(EXERCISE INSTRUCTIONS):
Copy out each line that mentions the word "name".
==========
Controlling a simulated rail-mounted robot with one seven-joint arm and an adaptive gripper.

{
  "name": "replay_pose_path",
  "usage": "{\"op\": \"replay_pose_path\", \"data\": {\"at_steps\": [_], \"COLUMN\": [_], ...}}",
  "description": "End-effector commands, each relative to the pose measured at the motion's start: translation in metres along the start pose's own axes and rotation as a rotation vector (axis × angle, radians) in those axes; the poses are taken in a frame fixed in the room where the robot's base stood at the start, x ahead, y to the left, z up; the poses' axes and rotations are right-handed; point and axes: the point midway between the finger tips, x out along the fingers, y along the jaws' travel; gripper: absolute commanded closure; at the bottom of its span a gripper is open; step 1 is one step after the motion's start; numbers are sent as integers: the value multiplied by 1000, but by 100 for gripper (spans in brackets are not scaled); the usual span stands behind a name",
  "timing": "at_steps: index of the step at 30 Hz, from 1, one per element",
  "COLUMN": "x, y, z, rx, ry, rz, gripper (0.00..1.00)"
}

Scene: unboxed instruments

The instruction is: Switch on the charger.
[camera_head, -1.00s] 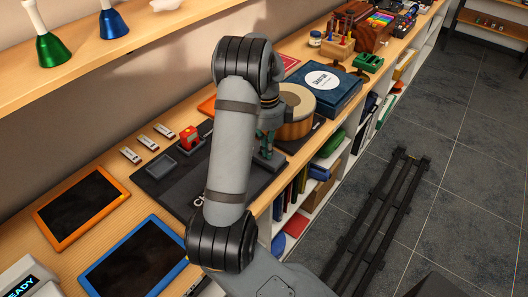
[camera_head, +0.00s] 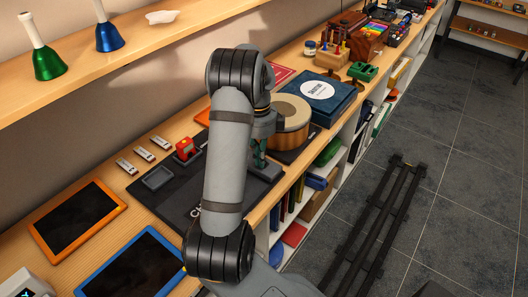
==========
(PROBLEM SOLUTION):
  "name": "replay_pose_path",
  "description": "End-effector commands, each relative to the pose measured at the motion's start: translation in metres along the start pose's own axes and rotation as a rotation vector (axis × angle, radians) in those axes; the poses are taken in a frame fixed in the room where the robot's base stood at the start, x ahead, y to the left, z up; the poses' axes and rotations are right-handed; point and axes: the point midway between the finger tips, x out along the fingers, y along the jaws' travel; gripper: absolute commanded closure; at the bottom of its span a gripper is open; step 1 is one step after the motion's start; numbers are sent as integers: the value multiplied by 1000, but by 100 for gripper (spans in brackets are not scaled); the usual span stands behind a name",

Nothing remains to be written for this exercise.